▶ **Stated goal**: Set each entry down verbatim, omitting images.
>> begin Data supplied
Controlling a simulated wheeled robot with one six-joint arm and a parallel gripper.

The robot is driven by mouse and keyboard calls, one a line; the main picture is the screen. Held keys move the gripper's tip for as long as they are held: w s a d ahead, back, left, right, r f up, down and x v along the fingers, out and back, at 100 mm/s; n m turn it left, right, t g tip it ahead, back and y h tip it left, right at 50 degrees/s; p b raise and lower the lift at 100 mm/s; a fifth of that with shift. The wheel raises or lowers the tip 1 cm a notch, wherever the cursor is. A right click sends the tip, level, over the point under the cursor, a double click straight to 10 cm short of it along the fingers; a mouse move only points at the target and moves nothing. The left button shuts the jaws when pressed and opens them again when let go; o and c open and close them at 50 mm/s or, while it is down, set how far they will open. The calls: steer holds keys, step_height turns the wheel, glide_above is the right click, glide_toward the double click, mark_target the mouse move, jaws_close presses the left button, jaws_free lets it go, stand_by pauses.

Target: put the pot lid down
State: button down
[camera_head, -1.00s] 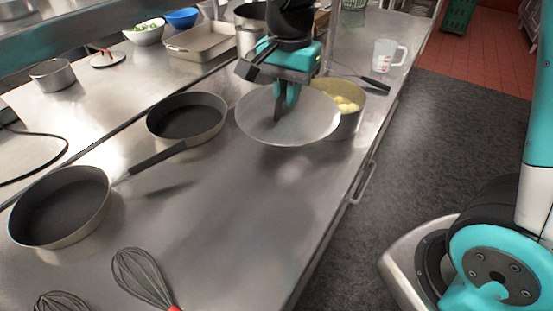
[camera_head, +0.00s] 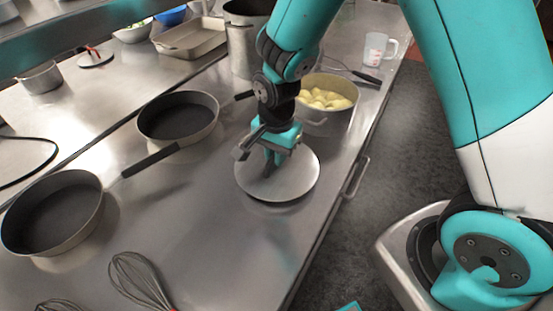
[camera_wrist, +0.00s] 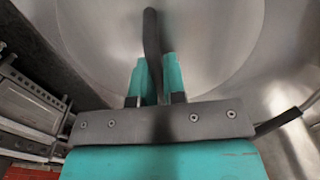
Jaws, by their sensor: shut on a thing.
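The round metal pot lid (camera_head: 296,181) is low over the steel counter, or resting on it, in front of the pot; I cannot tell whether it touches. In the head view my gripper (camera_head: 273,163) points down at the lid's middle. In the wrist view my gripper (camera_wrist: 155,88) is shut on the lid's dark handle (camera_wrist: 152,45), with the lid's surface (camera_wrist: 215,45) filling most of the background. The pot (camera_head: 335,122), uncovered and holding yellow pieces like potatoes, stands just behind the lid.
Two dark pans, a nearer one (camera_head: 52,215) and a farther one (camera_head: 178,117), lie left of the lid. A whisk (camera_head: 138,278) lies at the front. The steel counter (camera_head: 215,235) is bare between whisk and lid. Its right edge is close to the lid.

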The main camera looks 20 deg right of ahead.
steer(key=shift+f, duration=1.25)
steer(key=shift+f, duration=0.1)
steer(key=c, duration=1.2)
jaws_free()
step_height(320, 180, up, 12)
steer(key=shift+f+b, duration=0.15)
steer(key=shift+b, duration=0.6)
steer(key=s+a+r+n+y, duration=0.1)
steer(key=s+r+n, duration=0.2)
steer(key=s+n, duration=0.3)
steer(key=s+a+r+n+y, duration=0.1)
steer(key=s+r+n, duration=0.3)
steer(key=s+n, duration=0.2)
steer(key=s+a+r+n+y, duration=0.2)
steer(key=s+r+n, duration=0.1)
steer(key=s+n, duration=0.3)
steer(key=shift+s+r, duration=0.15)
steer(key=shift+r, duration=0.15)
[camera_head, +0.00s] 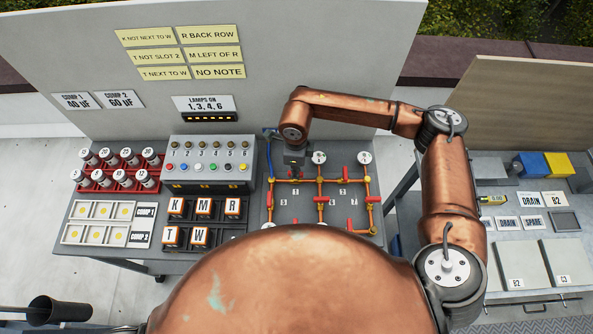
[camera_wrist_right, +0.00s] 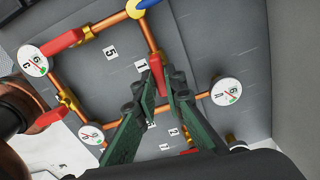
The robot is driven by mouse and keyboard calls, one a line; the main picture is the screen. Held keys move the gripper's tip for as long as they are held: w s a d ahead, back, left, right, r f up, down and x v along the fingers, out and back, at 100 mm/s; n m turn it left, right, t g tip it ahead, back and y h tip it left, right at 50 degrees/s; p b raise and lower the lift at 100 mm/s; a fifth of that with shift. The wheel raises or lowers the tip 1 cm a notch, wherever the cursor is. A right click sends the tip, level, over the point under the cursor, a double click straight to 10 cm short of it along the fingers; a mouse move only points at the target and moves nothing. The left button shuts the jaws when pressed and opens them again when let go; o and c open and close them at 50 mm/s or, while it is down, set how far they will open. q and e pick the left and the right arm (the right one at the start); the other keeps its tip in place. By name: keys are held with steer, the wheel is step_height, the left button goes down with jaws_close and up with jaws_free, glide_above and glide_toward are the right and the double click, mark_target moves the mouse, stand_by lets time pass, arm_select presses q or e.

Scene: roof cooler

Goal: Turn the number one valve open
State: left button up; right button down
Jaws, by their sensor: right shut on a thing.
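The pipe board (camera_head: 300,207) lies flat on the table, with copper pipes, brass fittings and red valve handles. In the right wrist view, a red valve handle (camera_wrist_right: 157,73) sits between the green fingers of my right gripper (camera_wrist_right: 163,84), beside the label 1 (camera_wrist_right: 141,65). The fingers are closed on this handle. The handle appears roughly in line with its copper pipe; the fingers hide part of its fitting. In the head view, my right gripper (camera_head: 293,172) points down at the upper left of the board, hiding the held handle. My left gripper does not show.
Other red handles (camera_wrist_right: 62,40) and round gauges (camera_wrist_right: 226,92) surround the held valve. The lamp box (camera_head: 210,160) stands left of the board, with red racks (camera_head: 105,183) beyond it. The upright panel (camera_head: 280,70) rises behind. A second table (camera_head: 505,240) is at right.

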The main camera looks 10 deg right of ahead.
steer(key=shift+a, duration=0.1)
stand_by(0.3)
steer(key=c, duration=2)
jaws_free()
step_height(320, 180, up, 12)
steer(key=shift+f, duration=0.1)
>> end Data supplied
▶ **Written response**:
Controlling a simulated wheeled robot with one six-joint arm and a parallel gripper.

The robot is driven by mouse and keyboard calls, one a line; the main picture is the screen. Held keys move the gripper's tip for as long as they are held: w s a d ahead, back, left, right, r f up, down and x v along the fingers, out and back, at 100 mm/s; n m turn it left, right, t g tip it ahead, back and y h tip it left, right at 50 degrees/s; p b raise and lower the lift at 100 mm/s; a fifth of that with shift. The wheel raises or lowers the tip 1 cm a notch, wherever the cursor is. A right click sends the tip, level, over the point under the cursor, a double click straight to 10 cm short of it along the fingers; a mouse move only points at the target and moves nothing. The left button shuts the jaws when pressed and opens them again when let go; o and c open and close them at 50 mm/s or, while it is down, set how far they will open. The calls: steer holds keys, step_height turns the wheel, glide_above is the right click, glide_toward the double click, mark_target the mouse move, jaws_close presses the left button, jaws_free lets it go, stand_by pauses.

Target: put the pot lid down
State: button down
[camera_head, -1.00s] 
[camera_head, +0.00s] 
[camera_wrist, +0.00s] 
Jaws, by their sensor: shut on a thing.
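The round metal pot lid (camera_head: 296,181) is low over the steel counter, or resting on it, in front of the pot; I cannot tell whether it touches. In the head view my gripper (camera_head: 273,163) points down at the lid's middle. In the wrist view my gripper (camera_wrist: 155,88) is shut on the lid's dark handle (camera_wrist: 152,45), with the lid's surface (camera_wrist: 215,45) filling most of the background. The pot (camera_head: 335,122), uncovered and holding yellow pieces like potatoes, stands just behind the lid.
Two dark pans, a nearer one (camera_head: 52,215) and a farther one (camera_head: 178,117), lie left of the lid. A whisk (camera_head: 138,278) lies at the front. The steel counter (camera_head: 215,235) is bare between whisk and lid. Its right edge is close to the lid.

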The main camera looks 20 deg right of ahead.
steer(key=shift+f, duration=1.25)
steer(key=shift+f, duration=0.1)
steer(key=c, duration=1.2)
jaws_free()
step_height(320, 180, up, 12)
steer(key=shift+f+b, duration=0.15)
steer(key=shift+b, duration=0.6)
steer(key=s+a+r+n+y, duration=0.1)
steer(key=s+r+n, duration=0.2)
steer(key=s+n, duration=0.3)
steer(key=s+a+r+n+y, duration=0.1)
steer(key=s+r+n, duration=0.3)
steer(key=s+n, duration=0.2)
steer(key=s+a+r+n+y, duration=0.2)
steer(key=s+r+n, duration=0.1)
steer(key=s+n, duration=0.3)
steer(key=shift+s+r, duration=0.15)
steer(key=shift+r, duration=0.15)
[camera_head, +0.00s] 
[camera_wrist_right, +0.00s] 
The robot is driven by mouse and keyboard calls, one a line; the main picture is the screen. Held keys move the gripper's tip for as long as they are held: w s a d ahead, back, left, right, r f up, down and x v along the fingers, out and back, at 100 mm/s; n m turn it left, right, t g tip it ahead, back and y h tip it left, right at 50 degrees/s; p b raise and lower the lift at 100 mm/s; a fifth of that with shift. The wheel raises or lowers the tip 1 cm a notch, wherever the cursor is. A right click sends the tip, level, over the point under the cursor, a double click straight to 10 cm short of it along the fingers; a mouse move only points at the target and moves nothing. The left button shuts the jaws when pressed and opens them again when let go; o and c open and close them at 50 mm/s or, while it is down, set how far they will open. q and e pick the left and the right arm (the right one at the start); the other keeps its tip in place. By name: keys are held with steer, the wheel is step_height, the left button goes down with jaws_close and up with jaws_free, glide_above and glide_toward are the right and the double click, mark_target moves the mouse, stand_by lets time pass, arm_select presses q or e.

Scene: roof cooler

Goal: Turn the number one valve open
State: left button up; right button down
Jaws, by their sensor: right shut on a thing.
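The pipe board (camera_head: 300,207) lies flat on the table, with copper pipes, brass fittings and red valve handles. In the right wrist view, a red valve handle (camera_wrist_right: 157,73) sits between the green fingers of my right gripper (camera_wrist_right: 163,84), beside the label 1 (camera_wrist_right: 141,65). The fingers are closed on this handle. The handle appears roughly in line with its copper pipe; the fingers hide part of its fitting. In the head view, my right gripper (camera_head: 293,172) points down at the upper left of the board, hiding the held handle. My left gripper does not show.
Other red handles (camera_wrist_right: 62,40) and round gauges (camera_wrist_right: 226,92) surround the held valve. The lamp box (camera_head: 210,160) stands left of the board, with red racks (camera_head: 105,183) beyond it. The upright panel (camera_head: 280,70) rises behind. A second table (camera_head: 505,240) is at right.

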The main camera looks 10 deg right of ahead.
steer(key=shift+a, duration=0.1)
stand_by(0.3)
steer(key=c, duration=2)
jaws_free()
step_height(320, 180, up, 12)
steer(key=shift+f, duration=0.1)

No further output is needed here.